A block of data:
------------

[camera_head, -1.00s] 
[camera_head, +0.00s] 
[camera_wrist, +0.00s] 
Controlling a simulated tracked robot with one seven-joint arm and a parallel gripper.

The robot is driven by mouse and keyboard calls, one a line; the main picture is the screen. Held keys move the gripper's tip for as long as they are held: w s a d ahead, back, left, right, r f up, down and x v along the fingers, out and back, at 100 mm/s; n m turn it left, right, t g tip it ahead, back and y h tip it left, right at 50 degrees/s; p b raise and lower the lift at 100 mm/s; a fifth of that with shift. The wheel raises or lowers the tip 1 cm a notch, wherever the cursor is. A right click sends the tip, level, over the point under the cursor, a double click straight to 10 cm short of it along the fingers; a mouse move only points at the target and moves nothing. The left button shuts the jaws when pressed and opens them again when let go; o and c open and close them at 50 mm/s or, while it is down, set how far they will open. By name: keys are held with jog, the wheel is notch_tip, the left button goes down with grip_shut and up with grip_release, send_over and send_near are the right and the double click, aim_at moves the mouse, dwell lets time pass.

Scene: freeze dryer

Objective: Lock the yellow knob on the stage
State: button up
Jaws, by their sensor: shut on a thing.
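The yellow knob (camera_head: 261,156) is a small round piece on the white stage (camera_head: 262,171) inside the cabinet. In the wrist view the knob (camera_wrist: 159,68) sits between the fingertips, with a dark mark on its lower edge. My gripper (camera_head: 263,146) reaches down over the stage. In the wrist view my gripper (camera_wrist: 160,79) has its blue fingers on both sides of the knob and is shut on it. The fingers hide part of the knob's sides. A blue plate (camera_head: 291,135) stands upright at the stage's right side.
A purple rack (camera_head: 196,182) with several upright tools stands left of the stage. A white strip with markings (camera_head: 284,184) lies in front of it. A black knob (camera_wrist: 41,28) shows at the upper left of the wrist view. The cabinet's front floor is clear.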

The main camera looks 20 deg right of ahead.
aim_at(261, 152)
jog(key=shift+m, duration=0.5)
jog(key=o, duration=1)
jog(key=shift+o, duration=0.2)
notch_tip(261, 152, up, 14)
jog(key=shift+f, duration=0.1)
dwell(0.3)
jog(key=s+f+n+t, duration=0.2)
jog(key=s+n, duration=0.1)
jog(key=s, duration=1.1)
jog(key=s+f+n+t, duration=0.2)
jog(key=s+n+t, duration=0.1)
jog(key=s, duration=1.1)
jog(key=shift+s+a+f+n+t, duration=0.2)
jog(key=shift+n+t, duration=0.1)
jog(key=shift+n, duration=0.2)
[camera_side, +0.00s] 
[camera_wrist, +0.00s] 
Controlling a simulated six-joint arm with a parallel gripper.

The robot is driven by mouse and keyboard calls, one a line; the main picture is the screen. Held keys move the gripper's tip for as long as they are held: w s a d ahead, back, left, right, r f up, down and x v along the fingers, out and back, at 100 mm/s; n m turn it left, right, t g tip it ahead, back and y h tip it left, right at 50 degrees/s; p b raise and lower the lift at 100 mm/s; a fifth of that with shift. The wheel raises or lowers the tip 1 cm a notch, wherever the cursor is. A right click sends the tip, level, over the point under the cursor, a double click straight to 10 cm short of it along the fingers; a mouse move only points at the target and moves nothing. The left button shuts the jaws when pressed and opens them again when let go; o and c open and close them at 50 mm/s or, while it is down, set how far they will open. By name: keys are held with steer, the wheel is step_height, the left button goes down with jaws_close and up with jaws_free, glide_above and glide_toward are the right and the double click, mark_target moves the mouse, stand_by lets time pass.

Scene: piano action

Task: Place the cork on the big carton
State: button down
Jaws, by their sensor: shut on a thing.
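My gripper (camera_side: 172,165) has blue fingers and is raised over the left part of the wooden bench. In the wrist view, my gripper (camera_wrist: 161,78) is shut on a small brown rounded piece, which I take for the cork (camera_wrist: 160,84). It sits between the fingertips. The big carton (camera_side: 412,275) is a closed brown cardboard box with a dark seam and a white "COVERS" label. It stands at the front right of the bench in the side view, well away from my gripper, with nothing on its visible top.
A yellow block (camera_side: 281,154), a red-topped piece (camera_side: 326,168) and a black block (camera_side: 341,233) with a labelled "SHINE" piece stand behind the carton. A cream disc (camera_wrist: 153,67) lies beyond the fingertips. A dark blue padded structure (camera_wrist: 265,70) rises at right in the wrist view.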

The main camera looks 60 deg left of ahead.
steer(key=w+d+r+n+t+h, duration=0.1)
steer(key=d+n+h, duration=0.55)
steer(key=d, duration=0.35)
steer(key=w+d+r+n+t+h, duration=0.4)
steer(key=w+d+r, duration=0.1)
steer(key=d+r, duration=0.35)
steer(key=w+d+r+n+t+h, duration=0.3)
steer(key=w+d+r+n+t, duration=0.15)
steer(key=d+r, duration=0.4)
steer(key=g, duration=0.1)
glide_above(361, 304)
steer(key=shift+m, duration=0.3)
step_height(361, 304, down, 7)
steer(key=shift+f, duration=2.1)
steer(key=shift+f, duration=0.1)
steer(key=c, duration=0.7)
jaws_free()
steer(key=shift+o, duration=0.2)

------------

Quote exactly the opening line of the material above and every line after it, up to and including the line that contains "State: button up".

■ OUTPUT:
[camera_head, -1.00s] 
[camera_head, +0.00s] 
[camera_wrist, +0.00s] 
Controlling a simulated tracked robot with one seven-joint arm and a parallel gripper.

The robot is driven by mouse and keyboard calls, one a line; the main picture is the screen. Held keys move the gripper's tip for as long as they are held: w s a d ahead, back, left, right, r f up, down and x v along the fingers, out and back, at 100 mm/s; n m turn it left, right, t g tip it ahead, back and y h tip it left, right at 50 degrees/s; p b raise and lower the lift at 100 mm/s; a fifth of that with shift. The wheel raises or lowers the tip 1 cm a notch, wherever the cursor is. A right click sends the tip, level, over the point under the cursor, a double click straight to 10 cm short of it along the fingers; a mouse move only points at the target and moves nothing. The left button shuts the jaws when pressed and opens them again when let go; o and c open and close them at 50 mm/s or, while it is down, set how far they will open. By name: keys are held with jog, the wheel is notch_tip, the left button goes down with grip_shut and up with grip_release, send_over and send_near are the right and the double click, aim_at moves the mouse, dwell lets time pass.

Scene: freeze dryer

Objective: Lock the yellow knob on the stage
State: button up

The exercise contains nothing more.